** START OF DATA SECTION **
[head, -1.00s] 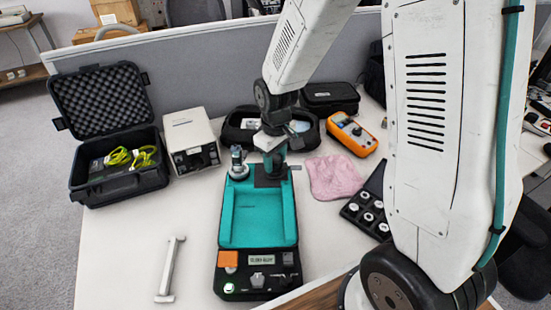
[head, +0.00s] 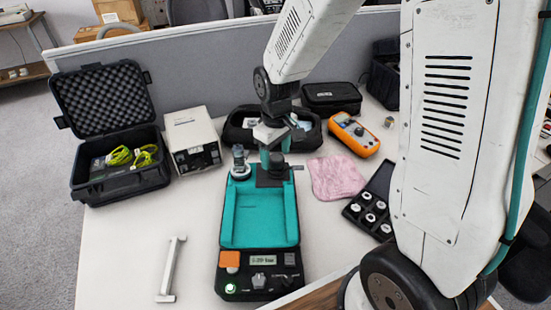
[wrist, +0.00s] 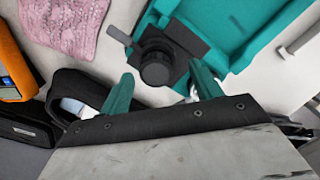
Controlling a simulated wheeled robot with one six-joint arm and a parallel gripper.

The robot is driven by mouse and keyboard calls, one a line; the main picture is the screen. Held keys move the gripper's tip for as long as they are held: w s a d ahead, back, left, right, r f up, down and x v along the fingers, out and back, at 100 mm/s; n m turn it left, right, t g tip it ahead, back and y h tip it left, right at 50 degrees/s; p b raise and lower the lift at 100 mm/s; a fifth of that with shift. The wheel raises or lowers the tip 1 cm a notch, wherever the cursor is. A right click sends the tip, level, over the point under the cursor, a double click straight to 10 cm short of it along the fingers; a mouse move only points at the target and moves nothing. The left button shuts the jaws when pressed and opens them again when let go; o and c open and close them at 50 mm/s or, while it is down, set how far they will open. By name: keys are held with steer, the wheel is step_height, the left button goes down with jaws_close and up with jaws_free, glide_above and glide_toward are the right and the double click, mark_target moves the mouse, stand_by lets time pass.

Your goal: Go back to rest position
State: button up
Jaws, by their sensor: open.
** END OF DATA SECTION **
→ WHAT YOU HAVE TO DO:
Retype the listing exactly. Pictures do not belong in the copy.

→ THE OUTPUT:
[head, -1.00s] 
[head, +0.00s] 
[wrist, +0.00s] 
Controlling a simulated wheeled robot with one six-joint arm and a parallel gripper.

The robot is driven by mouse and keyboard calls, one a line; the main picture is the screen. Held keys move the gripper's tip for as long as they are held: w s a d ahead, back, left, right, r f up, down and x v along the fingers, out and back, at 100 mm/s; n m turn it left, right, t g tip it ahead, back and y h tip it left, right at 50 degrees/s; p b raise and lower the lift at 100 mm/s; a fifth of that with shift. The wheel raises or lowers the tip 1 cm a notch, wherever the cursor is. A right click sends the tip, level, over the point under the cursor, a double click straight to 10 cm short of it along the fingers; a mouse move only points at the target and moves nothing. The left button shuts the jaws when pressed and opens them again when let go; o and c open and close them at 50 mm/s or, while it is down, set how far they will open. By name: keys are held with steer, the wheel is step_height, the left button goes down with jaws_close and up with jaws_free, glide_above and glide_toward are the right and the double click, mark_target moves the mouse, stand_by lets time pass.

Your goal: Go back to rest position
State: button up
Jaws, by their sensor: open.

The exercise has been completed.